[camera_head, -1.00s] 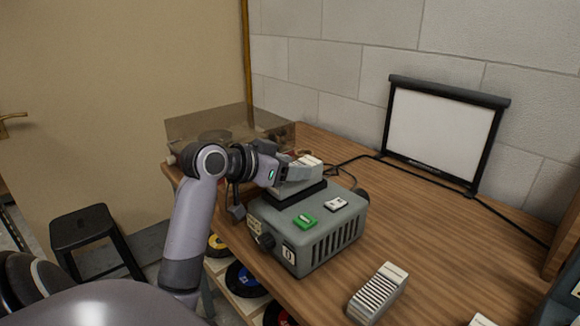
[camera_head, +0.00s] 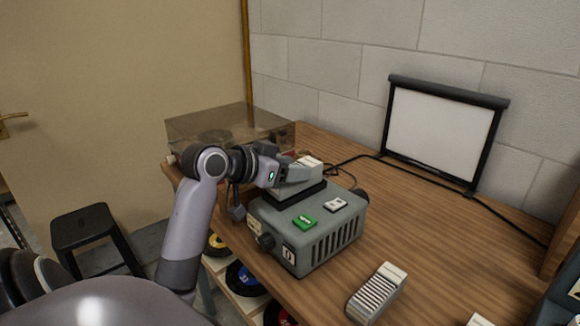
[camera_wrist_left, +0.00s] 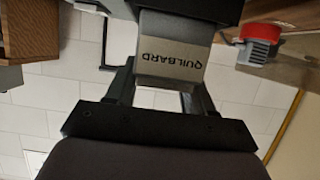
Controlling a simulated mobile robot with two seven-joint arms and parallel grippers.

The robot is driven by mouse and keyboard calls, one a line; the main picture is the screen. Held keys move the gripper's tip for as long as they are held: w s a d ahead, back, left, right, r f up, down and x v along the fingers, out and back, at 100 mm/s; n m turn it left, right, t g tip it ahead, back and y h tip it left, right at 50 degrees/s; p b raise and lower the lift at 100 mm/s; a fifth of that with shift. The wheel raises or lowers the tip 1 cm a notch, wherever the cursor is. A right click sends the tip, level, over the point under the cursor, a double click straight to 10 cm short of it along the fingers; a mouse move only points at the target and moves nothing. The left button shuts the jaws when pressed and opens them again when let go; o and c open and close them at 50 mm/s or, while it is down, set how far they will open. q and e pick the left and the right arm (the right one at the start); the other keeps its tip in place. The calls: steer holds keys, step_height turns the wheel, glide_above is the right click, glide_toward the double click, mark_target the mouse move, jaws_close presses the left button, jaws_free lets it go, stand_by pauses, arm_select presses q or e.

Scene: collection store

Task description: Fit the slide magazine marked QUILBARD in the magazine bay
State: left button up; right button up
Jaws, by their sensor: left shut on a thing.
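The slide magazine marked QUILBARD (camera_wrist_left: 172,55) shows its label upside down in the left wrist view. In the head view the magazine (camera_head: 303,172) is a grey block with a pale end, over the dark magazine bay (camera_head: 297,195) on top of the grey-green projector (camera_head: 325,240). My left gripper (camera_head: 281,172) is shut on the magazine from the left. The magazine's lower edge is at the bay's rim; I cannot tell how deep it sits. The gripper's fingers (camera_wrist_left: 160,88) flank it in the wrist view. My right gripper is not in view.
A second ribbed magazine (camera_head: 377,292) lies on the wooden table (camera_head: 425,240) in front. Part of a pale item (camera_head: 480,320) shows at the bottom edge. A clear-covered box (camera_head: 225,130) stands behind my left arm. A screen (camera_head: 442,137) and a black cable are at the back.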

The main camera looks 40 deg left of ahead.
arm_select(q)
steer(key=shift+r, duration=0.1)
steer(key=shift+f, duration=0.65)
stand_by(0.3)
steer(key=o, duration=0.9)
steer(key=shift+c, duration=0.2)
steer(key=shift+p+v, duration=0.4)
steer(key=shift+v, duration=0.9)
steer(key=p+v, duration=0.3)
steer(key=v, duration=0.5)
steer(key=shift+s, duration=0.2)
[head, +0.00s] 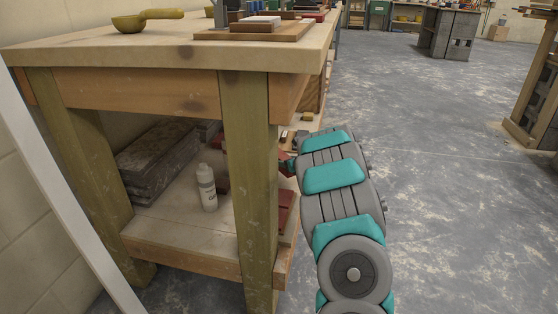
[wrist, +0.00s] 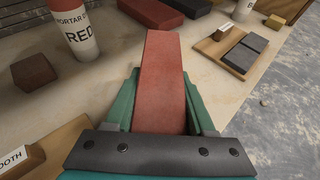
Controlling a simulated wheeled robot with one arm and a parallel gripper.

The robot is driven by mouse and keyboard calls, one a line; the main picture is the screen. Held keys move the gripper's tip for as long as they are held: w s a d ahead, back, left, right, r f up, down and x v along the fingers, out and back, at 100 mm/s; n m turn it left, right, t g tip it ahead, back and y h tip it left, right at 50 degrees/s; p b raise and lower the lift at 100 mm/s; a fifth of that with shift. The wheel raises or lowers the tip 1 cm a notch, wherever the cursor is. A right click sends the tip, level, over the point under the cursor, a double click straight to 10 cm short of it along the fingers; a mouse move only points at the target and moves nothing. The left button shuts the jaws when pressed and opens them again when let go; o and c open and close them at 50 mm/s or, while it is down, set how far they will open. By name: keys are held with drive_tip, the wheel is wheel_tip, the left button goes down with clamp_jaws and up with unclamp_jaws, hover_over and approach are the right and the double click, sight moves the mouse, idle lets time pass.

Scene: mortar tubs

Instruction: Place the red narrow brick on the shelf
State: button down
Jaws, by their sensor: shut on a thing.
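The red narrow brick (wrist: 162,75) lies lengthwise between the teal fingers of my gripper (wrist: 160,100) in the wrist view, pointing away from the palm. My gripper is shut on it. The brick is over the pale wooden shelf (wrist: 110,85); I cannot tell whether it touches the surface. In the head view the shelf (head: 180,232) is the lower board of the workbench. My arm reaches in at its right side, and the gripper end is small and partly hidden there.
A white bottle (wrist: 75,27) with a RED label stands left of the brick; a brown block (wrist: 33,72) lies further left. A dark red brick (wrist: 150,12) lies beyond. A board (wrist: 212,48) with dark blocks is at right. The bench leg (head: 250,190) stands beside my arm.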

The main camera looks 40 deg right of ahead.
* * * *
Output each line exactly; omit every picture.

• [Result of this task]:
[camera_head, -1.00s] 
[camera_head, +0.00s] 
[camera_wrist_left, +0.00s] 
Controlling a simulated mobile robot with two seven-joint arms and parallel grippers.

The robot is driven by mouse and keyboard calls, one a line; the main picture is the screen. Held keys move the gripper's tip for as long as they are held: w s a d ahead, back, left, right, r f up, down and x v along the fingers, out and back, at 100 mm/s; n m turn it left, right, t g tip it ahead, back and y h tip it left, right at 50 degrees/s; p b raise and lower the lift at 100 mm/s; a fifth of that with shift. The wheel raises or lowers the tip 1 cm a notch, wherever the cursor is. A right click sends the tip, level, over the point under the cursor, a double click straight to 10 cm short of it along the fingers; a mouse move only points at the target and moves nothing. The left button shuts the jaws when pressed and opens them again when let go; o and c open and close them at 50 mm/s or, while it is down, set how far they will open. q and e pick the left and the right arm (the right one at the start); the other keeps its tip in place. The calls: steer holds keys, step_height turns the wheel, glide_above is the right click, glide_toward the double click, mark_target the mouse move, jaws_close presses the left button, jaws_free lets it go, stand_by pauses, arm_select presses q or e.

Scene: collection store

Task description: Fit the slide magazine marked QUILBARD in the magazine bay
State: left button up; right button up
Jaws, by their sensor: left shut on a thing.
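The slide magazine marked QUILBARD (camera_wrist_left: 172,55) shows its label upside down in the left wrist view. In the head view the magazine (camera_head: 303,172) is a grey block with a pale end, over the dark magazine bay (camera_head: 297,195) on top of the grey-green projector (camera_head: 325,240). My left gripper (camera_head: 281,172) is shut on the magazine from the left. The magazine's lower edge is at the bay's rim; I cannot tell how deep it sits. The gripper's fingers (camera_wrist_left: 160,88) flank it in the wrist view. My right gripper is not in view.
A second ribbed magazine (camera_head: 377,292) lies on the wooden table (camera_head: 425,240) in front. Part of a pale item (camera_head: 480,320) shows at the bottom edge. A clear-covered box (camera_head: 225,130) stands behind my left arm. A screen (camera_head: 442,137) and a black cable are at the back.

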The main camera looks 40 deg left of ahead.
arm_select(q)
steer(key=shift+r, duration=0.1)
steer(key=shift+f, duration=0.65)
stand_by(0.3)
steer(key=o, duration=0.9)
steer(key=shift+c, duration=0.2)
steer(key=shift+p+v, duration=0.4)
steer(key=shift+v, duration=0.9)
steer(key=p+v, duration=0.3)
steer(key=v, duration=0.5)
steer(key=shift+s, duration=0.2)
[head, +0.00s] 
[wrist, +0.00s] 
Controlling a simulated wheeled robot with one arm and a parallel gripper.

The robot is driven by mouse and keyboard calls, one a line; the main picture is the screen. Held keys move the gripper's tip for as long as they are held: w s a d ahead, back, left, right, r f up, down and x v along the fingers, out and back, at 100 mm/s; n m turn it left, right, t g tip it ahead, back and y h tip it left, right at 50 degrees/s; p b raise and lower the lift at 100 mm/s; a fifth of that with shift. The wheel raises or lowers the tip 1 cm a notch, wherever the cursor is. A right click sends the tip, level, over the point under the cursor, a double click straight to 10 cm short of it along the fingers; a mouse move only points at the target and moves nothing. The left button shuts the jaws when pressed and opens them again when let go; o and c open and close them at 50 mm/s or, while it is down, set how far they will open. By name: keys are held with drive_tip, the wheel is wheel_tip, the left button goes down with clamp_jaws and up with unclamp_jaws, hover_over and approach are the right and the double click, sight moves the mouse, idle lets time pass.

Scene: mortar tubs

Instruction: Place the red narrow brick on the shelf
State: button down
Jaws, by their sensor: shut on a thing.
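The red narrow brick (wrist: 162,75) lies lengthwise between the teal fingers of my gripper (wrist: 160,100) in the wrist view, pointing away from the palm. My gripper is shut on it. The brick is over the pale wooden shelf (wrist: 110,85); I cannot tell whether it touches the surface. In the head view the shelf (head: 180,232) is the lower board of the workbench. My arm reaches in at its right side, and the gripper end is small and partly hidden there.
A white bottle (wrist: 75,27) with a RED label stands left of the brick; a brown block (wrist: 33,72) lies further left. A dark red brick (wrist: 150,12) lies beyond. A board (wrist: 212,48) with dark blocks is at right. The bench leg (head: 250,190) stands beside my arm.

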The main camera looks 40 deg right of ahead.

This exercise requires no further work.